Insecurity and cheating - does one lead to the other?
A friend of mine and I were talking about his insecure wife - he cheated and blamed her, and here is what I told him.
Anyone who cheats is a cheater - period.
When a woman or a man acts overly insecure, this is one of the WORST possible behaviors to show in a relationship. It is a subtle behavioral signal that screams to your mate "I am beneath you and unworthy and cannot compete with others, so go have sex with other people!"
Insecure people do not want to hear this, and so they get defenseive (because that's what insecure people do) and they kill the messenger and keep acting insecure. This leads to more cheating, and ironically, more insecurity.
A relationship rests on a basic level of trust in order to survive. I would argue that without the security part, there can be no trust.
What do you think?
Update: December 13, 2010.
This is not about a secure spouse using the other spouse's insecurity as a reason to cheat. Just that it may sometimes be a contributing factor.
No justifications here.
You can take this perspective, get defensive and kill the messenger. That's your call.

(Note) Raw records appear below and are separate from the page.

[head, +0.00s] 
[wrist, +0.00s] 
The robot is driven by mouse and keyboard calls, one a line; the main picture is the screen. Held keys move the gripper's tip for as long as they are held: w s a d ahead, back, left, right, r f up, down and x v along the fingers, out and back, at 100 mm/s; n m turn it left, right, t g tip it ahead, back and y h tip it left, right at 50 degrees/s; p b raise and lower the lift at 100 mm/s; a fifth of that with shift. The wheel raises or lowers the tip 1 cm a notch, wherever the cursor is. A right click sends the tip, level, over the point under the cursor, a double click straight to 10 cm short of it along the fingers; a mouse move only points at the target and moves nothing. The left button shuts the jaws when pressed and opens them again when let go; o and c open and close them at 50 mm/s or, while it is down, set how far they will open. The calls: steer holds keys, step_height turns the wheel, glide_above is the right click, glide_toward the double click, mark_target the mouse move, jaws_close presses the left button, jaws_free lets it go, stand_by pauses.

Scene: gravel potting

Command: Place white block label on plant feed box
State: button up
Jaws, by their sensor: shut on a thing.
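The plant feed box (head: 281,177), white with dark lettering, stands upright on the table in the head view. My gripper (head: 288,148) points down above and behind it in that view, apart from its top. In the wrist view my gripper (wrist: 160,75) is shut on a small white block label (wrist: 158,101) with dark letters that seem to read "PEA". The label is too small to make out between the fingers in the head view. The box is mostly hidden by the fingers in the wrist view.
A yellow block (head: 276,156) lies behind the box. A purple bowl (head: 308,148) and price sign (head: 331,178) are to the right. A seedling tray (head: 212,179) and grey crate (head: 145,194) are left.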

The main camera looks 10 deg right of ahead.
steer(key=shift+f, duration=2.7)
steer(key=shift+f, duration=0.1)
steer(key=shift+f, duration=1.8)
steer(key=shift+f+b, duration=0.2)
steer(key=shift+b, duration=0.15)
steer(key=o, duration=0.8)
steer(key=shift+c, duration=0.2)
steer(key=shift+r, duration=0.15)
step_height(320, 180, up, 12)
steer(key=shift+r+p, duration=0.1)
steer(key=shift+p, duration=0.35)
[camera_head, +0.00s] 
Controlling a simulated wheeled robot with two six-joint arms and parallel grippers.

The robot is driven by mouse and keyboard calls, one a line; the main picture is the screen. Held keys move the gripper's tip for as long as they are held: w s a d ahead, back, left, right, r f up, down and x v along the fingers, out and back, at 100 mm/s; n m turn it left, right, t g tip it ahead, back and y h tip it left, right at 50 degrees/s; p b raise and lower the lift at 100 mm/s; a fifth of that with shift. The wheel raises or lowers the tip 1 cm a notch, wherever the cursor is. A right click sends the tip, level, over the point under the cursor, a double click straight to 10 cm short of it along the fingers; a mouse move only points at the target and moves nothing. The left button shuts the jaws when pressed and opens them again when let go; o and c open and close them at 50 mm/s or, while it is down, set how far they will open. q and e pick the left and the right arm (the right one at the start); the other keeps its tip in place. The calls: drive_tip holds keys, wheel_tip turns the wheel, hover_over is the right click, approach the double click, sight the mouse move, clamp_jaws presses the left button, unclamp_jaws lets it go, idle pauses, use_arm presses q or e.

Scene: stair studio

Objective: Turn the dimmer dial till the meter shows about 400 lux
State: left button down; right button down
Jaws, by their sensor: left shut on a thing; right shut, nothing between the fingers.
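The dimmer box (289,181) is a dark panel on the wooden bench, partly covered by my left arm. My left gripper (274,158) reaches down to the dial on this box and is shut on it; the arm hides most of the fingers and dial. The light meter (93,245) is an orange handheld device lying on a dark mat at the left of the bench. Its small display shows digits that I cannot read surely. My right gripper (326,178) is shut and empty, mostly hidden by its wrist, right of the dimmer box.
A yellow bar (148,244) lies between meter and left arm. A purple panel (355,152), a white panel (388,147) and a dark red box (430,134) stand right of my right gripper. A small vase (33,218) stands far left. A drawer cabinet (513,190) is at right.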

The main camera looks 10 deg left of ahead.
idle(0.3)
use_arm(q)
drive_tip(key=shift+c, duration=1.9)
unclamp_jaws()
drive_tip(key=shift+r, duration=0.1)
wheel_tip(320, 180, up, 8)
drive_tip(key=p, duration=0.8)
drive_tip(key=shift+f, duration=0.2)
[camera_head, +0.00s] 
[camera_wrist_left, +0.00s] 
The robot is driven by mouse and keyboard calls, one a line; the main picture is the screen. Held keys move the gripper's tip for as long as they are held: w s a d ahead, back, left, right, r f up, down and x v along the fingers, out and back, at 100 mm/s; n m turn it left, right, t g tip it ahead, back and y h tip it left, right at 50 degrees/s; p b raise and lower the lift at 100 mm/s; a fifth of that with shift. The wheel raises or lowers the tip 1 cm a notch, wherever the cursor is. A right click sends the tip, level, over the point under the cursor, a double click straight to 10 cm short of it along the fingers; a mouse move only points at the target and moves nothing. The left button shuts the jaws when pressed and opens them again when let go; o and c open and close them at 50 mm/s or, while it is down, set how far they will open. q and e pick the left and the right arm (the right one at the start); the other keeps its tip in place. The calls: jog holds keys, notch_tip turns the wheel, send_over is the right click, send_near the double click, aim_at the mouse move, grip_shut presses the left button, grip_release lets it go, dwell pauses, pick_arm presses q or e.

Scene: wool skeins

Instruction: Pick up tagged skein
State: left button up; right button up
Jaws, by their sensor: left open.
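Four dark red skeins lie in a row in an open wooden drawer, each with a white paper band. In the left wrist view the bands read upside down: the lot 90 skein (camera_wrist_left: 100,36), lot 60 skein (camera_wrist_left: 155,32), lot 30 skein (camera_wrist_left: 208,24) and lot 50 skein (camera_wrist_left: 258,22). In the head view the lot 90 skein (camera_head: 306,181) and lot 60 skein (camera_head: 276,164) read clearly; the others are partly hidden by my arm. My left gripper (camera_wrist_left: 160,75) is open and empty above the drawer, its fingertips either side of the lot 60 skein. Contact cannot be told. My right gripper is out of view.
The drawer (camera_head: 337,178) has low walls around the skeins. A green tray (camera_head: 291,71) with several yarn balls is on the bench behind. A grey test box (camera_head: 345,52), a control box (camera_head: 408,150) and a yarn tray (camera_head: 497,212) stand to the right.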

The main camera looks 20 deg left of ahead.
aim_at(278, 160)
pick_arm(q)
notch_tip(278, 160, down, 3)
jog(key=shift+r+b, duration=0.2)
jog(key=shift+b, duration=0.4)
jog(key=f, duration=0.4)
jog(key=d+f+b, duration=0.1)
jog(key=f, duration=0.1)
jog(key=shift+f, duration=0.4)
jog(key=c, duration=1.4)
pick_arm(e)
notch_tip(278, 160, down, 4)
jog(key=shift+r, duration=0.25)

Joybird, I am impressed! You may be the only person on the planet who is completely unbiased. You surely do not hold to a constructivist paradigm - I do though - and I admit my bias in this case. We are ALL biased by our own experiences.
This has been mine and I am sharing it. So instead of using the term "Worst" (assuming that is the pejorative term you meant), I will say instead that it is highly effective at creating a sense of cognitive dissonance in their spouse, thereby contributing to an emotional disconnect, which may in turn set the stage for potential infidelity.
I agree - it is a complex issue. I am one who breaks such complexity into smaller parts because I am clearly not as wise as you and I need stuff in small bites sometimes.